Salih Aleyhisselam'ın, isyan eden kavminin üç gün sonra başına gelecek azaptan haber verdi. Cenab-ı Hak o âsî kavmi bir ÇIĞLIK azabı ile helâk etti de diyarlarında diz üstü çöke kaldılar. Üç günün birincisinde kavmin yüzleri sararmıştır. İkinci gün olunca yüzleri kızarmıştır. Üçüncü gün ise yüzleri kapkara kesilmiştir.
İbn-i Arabî bu hususta şöyle bir değerlendirmede bulunmaktadır: “Asîlerin, şakilerin yüzlerinin sararması, saidlerin, yani saadete ulaşacakların yüzlerinin aydınlanmasının karşılığıdır. Çünkü Cenab-ı Hak ‘O gün, yüzler vardır, apaydınlıktır.’ (80/38) buyurmaktadır. Âyette geçen isfirar, ortaya çıkmak, görünmek, zuhur etmek demektir. Sonra ikinci şakilerin yüzlerinin kızarması, âyette geçen saidlerin hakkındaki “dâhike” (gülenler)in karşılığıdır. Çünkü gülme, gülümse (gül gibi açılma) yüzlerin, yanakların, (gül gibi) kırmızılaşmasının sebeplerindendir. Üçüncü gün şakilerin derilerinin simsiyah kesilip bozulmasının karşılığı, saidler hakkında âyette geçen “müstebşira” (müjde almış yüzlerin sevinçli güzel görünüşleri) dir. Çünkü o vaziyet, saadete ulaşanların ciltlerinde müjde tesiriyle oluşan sürur ve sevinçten meydana gelir. Nitekim eşkıyaların kötü akıbetlerinden dolayı da derileri simsiyah kesilir. Mutluluk içinde olan saidler hakkında: “Rab’leri onları kendi katından bir rahmet ve hoşnutluk ile müjdeler…” ver… (9/21) Bedbaht olan şakiler hakkında da “Onları acı bir azap ile müjde ver. (3/21) buyuruluyor. (Dikkat edilir ise, her iki taraf için de “müjde” kelimesi kullanılıyor. Ama birileri Cennet ile öbürleri de Cehennem ile müjdeleniyor.)

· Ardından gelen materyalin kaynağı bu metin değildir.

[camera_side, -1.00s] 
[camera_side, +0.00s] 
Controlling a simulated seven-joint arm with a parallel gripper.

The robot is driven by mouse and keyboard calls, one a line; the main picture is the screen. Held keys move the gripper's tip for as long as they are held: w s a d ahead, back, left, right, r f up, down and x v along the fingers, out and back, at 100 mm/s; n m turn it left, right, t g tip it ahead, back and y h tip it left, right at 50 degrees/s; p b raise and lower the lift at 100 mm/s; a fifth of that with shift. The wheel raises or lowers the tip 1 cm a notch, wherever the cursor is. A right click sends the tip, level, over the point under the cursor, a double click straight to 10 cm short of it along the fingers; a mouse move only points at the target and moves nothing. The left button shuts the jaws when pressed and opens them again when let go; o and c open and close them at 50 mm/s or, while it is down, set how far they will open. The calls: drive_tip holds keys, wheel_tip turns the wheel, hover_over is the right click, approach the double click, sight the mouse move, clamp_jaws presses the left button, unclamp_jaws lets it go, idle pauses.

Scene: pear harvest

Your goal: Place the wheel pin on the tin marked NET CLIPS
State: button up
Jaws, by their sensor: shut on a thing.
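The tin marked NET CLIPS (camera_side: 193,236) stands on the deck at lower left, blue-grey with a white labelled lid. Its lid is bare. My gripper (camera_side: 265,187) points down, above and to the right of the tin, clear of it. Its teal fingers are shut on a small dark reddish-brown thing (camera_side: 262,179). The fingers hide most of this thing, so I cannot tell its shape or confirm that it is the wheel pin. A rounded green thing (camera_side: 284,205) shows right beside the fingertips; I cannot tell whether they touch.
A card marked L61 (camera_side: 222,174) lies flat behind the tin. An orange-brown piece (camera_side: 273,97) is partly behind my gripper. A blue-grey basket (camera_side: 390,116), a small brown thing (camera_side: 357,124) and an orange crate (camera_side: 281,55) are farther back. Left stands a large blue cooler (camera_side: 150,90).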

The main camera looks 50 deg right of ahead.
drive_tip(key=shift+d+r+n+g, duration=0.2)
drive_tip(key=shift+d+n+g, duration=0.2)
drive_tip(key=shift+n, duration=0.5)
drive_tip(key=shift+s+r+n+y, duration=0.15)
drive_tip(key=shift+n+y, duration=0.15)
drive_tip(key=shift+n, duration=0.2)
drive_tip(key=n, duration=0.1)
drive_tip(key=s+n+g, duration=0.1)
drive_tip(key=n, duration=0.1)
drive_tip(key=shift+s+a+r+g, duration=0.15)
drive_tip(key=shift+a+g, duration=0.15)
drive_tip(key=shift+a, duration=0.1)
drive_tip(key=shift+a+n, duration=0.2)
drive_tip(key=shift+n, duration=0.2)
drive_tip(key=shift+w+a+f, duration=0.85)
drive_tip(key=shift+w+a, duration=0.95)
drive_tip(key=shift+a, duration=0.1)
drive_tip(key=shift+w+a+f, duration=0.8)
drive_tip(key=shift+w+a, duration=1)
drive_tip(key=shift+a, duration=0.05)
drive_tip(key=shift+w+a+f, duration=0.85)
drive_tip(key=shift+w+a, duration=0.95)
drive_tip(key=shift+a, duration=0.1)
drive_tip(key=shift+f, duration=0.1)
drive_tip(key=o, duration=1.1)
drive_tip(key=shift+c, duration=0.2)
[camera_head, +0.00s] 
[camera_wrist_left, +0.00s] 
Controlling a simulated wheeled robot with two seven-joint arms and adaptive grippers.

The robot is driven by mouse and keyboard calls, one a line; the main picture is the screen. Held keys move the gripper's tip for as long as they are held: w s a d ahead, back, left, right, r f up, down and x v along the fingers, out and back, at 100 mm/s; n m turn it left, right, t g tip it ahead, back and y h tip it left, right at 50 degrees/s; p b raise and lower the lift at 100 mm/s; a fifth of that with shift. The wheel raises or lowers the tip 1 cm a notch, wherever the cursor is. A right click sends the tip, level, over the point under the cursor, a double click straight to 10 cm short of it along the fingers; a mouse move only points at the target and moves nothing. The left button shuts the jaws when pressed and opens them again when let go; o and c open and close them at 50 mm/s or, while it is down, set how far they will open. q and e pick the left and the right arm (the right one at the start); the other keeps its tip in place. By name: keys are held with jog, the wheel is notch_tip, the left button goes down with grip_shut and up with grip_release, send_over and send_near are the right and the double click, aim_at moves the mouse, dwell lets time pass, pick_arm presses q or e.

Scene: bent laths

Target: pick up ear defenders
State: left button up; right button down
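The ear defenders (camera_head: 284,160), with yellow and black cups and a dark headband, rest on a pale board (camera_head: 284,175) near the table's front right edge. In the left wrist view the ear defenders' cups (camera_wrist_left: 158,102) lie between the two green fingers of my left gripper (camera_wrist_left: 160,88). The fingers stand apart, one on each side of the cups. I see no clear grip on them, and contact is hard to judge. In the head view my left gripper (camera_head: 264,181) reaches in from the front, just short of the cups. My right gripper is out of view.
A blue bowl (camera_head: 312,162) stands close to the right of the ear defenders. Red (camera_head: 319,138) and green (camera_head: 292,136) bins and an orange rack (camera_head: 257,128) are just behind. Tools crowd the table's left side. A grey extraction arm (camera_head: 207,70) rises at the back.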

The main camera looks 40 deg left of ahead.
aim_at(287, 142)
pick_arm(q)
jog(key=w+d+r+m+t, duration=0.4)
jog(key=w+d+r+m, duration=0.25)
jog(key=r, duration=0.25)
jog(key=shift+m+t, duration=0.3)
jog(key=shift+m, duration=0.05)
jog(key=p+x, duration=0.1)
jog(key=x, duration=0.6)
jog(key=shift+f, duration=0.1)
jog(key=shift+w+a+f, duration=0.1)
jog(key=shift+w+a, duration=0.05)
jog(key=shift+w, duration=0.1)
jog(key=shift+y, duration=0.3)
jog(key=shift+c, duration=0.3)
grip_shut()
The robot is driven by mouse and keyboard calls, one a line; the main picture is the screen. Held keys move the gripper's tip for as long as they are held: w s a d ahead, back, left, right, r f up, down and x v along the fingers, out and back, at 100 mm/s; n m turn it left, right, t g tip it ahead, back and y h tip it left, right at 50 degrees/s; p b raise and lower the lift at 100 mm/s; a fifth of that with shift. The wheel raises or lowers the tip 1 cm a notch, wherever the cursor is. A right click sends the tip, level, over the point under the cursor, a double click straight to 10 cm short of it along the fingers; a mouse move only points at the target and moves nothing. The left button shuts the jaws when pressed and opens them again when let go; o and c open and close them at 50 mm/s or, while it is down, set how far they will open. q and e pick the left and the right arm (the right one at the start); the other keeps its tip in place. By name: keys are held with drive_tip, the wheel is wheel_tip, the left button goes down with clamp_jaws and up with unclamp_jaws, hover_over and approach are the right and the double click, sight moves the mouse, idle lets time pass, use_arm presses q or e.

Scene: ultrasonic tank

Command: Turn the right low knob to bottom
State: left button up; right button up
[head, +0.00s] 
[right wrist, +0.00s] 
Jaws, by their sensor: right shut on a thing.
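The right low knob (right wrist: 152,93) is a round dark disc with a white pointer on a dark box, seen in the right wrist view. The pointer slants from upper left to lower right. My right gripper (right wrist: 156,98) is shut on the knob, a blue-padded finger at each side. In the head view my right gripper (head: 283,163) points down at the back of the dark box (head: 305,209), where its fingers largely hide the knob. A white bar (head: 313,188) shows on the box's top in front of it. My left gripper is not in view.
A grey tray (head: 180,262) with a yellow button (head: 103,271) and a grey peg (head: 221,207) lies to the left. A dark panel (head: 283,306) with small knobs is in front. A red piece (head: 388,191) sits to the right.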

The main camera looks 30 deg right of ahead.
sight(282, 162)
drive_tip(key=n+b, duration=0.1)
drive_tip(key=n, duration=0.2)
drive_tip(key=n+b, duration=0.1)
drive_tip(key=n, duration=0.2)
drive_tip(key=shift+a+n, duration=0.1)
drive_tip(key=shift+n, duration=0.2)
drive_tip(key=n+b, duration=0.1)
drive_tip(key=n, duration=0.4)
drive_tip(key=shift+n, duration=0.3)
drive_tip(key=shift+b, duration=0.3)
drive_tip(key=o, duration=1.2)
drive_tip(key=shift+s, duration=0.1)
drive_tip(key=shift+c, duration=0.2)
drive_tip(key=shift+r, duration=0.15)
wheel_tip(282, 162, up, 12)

“Her grubun derisinde içlerinde meydana gelen bu sözün izi görünür. Şu halde, onların dışlarında içlerinde yerleşmiş olan anlayışın hükmü ortaya çıkmıştır.”
Elmalılı Tefsirinde şöyle deniliyor: “Salih Aleyhisselam ‘Yurdunuzda üç gün daha yaşayın. İşte o söz, yalanlanamayan bir tehdit idi’ diye tehdit etti.” (Hûd Suresi, 11/65) Rivayet edildiğine göre Sâlih Aleyhisselam onlara: “Yarın YÜZLERİNİZ SARARACAK, yarından sonra KIZARACAK, üçüncü gün KARARACAK sonra da sabahleyin başınıza azab gelecek” dedi. Derken bu alâmetleri görmeye başladıklarında Salih Aleyhisselam'ı da tutup öldürmek istediler. O da Allah’ın emri ile beraberindeki müminlere Filistin’e gidip kurtuldular. Dördüncü gün (ki, Pazar günü idi) o bölgeye azap geldiğinde, gözleri baka baka, titreye titreye bir anda helâk oldular. (…) Yani evlerinin önünde titreşerek bakışıp dururlarken yıldırım çatlar gibi gökten şiddetli bir gürültü koptu, yerden de bir zelzele… Ağılcıların topladığı çalı çırpı kırıntıları gibi kırılıp dökülüverdiler.” (7. Cilt, Kamer Suresi)
Arkadaşımız Hasan Toprak diyor ki: “Zafer ümidi ile müminlere saldıran müşriklerin yenilgiye uğrayışını anlatan bir âyet-i kerimenin meâli şöyledir: “İşte durum bu (Allah müminleri güzel bir şekilde dener.) Bir de Allah kâfirlerin tuzağını zayıf düşürendir.” (Enfal Suresi, 8/18) Âyet-i kerimenin ebcedi (şeddesiz) 1440 olup milâdi 2018/2019 tarihine karşılık gelmektedir. Bu tevafuklar, zamane firavunlarının bu tarihlerde iman hizmetleri ve hâdimlerini yok etmek için kurdukları tuzakların Allah’ın inayetiyle boşa çıktığına bir işaret olabilir. Doğrusunu ancak Allah bilir.”